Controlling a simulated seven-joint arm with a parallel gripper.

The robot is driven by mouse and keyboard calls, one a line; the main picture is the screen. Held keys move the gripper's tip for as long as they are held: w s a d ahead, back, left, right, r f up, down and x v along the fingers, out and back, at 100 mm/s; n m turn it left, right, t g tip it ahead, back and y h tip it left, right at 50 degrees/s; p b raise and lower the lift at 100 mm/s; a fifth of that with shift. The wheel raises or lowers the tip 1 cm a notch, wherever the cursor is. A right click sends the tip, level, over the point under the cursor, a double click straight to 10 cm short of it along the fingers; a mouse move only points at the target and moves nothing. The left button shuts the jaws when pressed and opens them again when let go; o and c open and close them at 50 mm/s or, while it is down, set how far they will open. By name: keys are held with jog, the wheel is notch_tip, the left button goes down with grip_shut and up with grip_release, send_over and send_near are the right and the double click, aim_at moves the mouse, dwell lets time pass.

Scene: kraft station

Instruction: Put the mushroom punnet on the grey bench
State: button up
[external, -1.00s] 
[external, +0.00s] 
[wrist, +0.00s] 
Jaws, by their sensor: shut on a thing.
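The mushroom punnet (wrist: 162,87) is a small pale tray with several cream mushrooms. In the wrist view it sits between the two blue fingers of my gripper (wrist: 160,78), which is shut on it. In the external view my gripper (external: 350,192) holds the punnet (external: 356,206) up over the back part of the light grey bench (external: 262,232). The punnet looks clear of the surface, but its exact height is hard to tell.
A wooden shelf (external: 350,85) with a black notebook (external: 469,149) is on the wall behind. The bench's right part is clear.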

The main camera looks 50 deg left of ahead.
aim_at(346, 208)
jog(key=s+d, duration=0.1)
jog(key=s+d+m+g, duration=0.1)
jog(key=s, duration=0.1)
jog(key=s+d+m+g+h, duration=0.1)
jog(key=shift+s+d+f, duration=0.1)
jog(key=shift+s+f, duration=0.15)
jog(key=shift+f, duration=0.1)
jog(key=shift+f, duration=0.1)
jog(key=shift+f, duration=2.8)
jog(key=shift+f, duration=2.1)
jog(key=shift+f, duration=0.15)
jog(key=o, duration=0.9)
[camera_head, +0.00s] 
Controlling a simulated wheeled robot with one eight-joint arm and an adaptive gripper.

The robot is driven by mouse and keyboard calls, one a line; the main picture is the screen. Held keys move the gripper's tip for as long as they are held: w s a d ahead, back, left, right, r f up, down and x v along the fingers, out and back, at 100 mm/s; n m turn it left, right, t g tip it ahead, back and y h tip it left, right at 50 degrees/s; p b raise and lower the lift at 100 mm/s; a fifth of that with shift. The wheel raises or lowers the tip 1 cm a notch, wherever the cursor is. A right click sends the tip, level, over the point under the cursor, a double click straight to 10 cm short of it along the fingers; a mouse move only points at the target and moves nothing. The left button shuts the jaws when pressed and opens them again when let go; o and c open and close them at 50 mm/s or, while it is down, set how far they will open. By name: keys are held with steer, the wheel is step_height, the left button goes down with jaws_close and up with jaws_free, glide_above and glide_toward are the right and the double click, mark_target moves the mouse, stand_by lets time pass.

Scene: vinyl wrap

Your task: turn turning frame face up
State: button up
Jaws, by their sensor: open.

⁂

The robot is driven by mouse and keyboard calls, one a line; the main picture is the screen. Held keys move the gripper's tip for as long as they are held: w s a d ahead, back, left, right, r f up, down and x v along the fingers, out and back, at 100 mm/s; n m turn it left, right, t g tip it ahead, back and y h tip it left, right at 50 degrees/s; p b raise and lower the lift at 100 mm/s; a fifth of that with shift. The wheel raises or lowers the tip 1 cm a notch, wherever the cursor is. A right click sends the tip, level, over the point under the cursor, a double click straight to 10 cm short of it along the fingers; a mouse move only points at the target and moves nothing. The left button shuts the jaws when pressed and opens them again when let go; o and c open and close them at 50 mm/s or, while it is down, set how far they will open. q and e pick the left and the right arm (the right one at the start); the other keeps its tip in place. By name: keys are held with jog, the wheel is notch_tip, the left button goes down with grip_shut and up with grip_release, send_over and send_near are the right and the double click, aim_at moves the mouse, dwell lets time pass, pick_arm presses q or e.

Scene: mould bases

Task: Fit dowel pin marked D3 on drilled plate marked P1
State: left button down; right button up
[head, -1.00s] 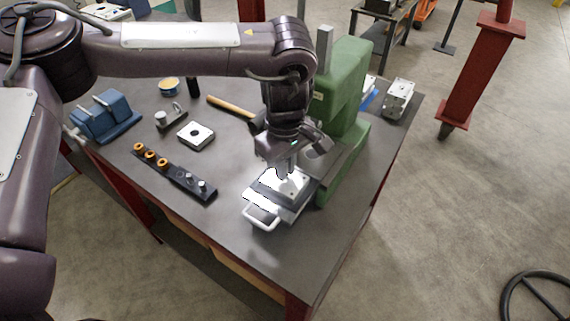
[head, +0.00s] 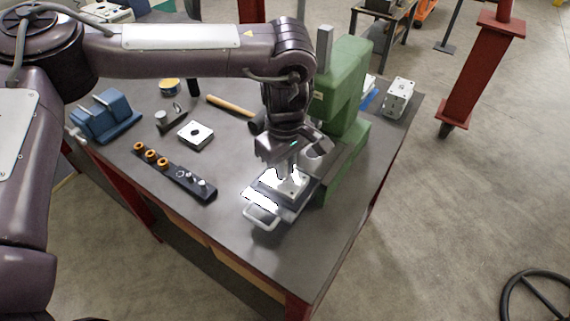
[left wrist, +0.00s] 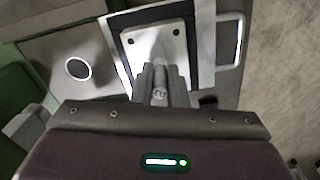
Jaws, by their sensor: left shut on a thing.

⁂

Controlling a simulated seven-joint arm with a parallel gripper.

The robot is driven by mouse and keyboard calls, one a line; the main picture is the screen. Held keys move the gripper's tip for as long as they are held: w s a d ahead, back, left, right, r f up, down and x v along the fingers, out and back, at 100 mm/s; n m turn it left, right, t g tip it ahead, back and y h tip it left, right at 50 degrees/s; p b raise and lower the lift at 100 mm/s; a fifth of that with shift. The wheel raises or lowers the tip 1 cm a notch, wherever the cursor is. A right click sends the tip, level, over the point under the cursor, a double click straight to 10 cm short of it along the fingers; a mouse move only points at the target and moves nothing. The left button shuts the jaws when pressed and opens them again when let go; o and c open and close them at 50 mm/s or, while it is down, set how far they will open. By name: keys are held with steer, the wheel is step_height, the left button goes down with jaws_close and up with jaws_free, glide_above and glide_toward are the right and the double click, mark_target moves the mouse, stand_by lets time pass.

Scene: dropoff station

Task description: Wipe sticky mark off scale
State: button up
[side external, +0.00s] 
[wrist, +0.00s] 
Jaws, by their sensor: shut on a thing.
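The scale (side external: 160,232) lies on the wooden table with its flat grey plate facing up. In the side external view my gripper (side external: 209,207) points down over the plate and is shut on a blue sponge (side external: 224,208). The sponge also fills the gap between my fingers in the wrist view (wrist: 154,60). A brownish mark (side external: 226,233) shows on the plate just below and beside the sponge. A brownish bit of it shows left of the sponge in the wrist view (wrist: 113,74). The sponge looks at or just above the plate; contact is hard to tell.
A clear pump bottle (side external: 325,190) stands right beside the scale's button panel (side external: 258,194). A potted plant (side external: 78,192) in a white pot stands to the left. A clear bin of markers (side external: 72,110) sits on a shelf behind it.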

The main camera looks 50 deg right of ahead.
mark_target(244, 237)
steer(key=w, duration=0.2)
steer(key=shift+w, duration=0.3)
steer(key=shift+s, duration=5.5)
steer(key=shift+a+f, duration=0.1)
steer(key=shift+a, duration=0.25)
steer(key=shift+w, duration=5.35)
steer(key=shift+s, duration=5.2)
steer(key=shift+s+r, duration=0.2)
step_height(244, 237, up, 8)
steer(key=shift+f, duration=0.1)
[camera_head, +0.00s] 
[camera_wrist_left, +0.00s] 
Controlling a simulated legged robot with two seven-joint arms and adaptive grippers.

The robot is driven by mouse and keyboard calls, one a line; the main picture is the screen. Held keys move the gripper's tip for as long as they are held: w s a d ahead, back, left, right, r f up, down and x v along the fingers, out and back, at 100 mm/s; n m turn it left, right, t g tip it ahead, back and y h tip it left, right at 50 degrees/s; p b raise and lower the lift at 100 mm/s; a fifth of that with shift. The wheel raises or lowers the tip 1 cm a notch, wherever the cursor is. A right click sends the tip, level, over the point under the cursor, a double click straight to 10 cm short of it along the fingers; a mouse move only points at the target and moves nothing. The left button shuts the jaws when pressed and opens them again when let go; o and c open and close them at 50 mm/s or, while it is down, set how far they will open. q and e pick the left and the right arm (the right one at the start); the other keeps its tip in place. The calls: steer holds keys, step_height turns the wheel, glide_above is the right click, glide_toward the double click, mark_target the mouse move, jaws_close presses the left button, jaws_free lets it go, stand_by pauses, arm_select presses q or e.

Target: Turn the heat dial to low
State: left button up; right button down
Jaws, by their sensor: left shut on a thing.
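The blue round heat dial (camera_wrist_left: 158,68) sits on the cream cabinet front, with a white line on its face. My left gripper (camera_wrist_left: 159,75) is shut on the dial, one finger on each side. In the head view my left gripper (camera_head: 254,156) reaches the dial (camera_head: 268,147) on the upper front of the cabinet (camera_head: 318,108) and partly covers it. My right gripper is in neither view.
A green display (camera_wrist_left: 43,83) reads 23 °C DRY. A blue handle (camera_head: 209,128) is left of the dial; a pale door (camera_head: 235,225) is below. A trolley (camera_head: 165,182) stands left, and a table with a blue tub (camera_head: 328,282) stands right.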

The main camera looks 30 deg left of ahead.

⁂

● **Directions**
Only the lines from the one bearing "[camera_wrist_left, +0.00s]" through the one bearing "Controlling a simulated legged" should be repeated, exactly as given.

● **Answer to this problem**
[camera_wrist_left, +0.00s] 
Controlling a simulated legged robot with two seven-joint arms and adaptive grippers.

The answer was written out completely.